Stephen Gordon examines what is said (and left unsaid) in Justin Trudeau’s video on the economy.
For example, the video offers a definition for what means to be middle class in all those Liberal talking points:
the people who live off their incomes, not their assets
This is a bit of a head-scratcher: everyone lives off their incomes. The people who live off their assets have incomes – it’s just that their incomes are generated by their investments and not by working. If Trudeau is referring to people who depend on their earned income, then he’s including most of the one-percenters: the surge in income at the top has been driven by earned income, not their asset holdings. He’s also excluding retirees: their incomes are generated by their asset holdings. (Raising this point gives me an excuse to point people to the CBC Radio series The Invisible Hand, and especially the “Your Grandmother is a Capitalist” episode.) Trudeau probably does not want to include one-percenters in the middle class and almost certainly doesn’t want to ignore retirees, but his definition appears to do just that.
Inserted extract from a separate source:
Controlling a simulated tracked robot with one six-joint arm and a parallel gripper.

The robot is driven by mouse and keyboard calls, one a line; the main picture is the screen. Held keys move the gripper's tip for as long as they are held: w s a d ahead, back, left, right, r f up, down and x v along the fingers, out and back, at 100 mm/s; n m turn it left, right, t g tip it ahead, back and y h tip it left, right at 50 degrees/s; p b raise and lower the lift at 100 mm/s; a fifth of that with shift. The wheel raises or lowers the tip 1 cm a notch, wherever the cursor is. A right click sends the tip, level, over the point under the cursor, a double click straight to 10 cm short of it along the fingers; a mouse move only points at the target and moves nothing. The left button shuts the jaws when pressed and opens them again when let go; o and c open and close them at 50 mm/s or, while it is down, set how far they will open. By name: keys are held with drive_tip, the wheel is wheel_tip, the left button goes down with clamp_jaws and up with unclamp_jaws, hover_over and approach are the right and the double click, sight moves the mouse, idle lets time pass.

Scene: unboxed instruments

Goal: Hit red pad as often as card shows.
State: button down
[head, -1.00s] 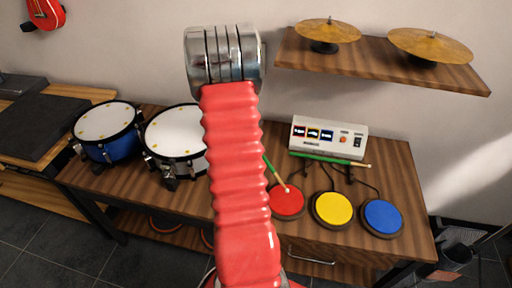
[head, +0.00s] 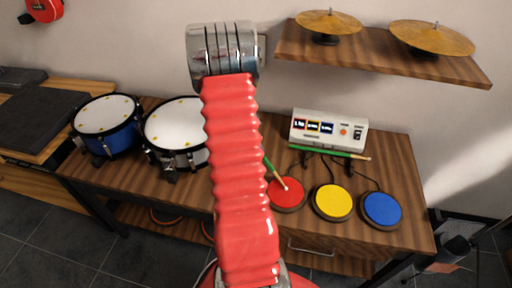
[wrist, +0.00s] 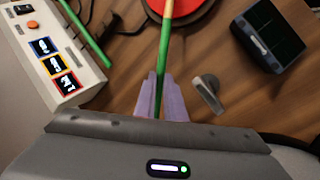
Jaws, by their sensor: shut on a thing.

As I said, it’s a head-scratcher.
Later on, Trudeau brings up a compelling point, one that has been raised by many others (including myself):
I worry that at some point, Canadians will say: “Why should we support a growth agenda if it doesn’t help my family?”
I don’t know how the Liberals intend to answer this challenge, but this is a good and constructive way of framing the problem. It is far more likely to generate a useful answer than putting it in terms of terms of class warfare.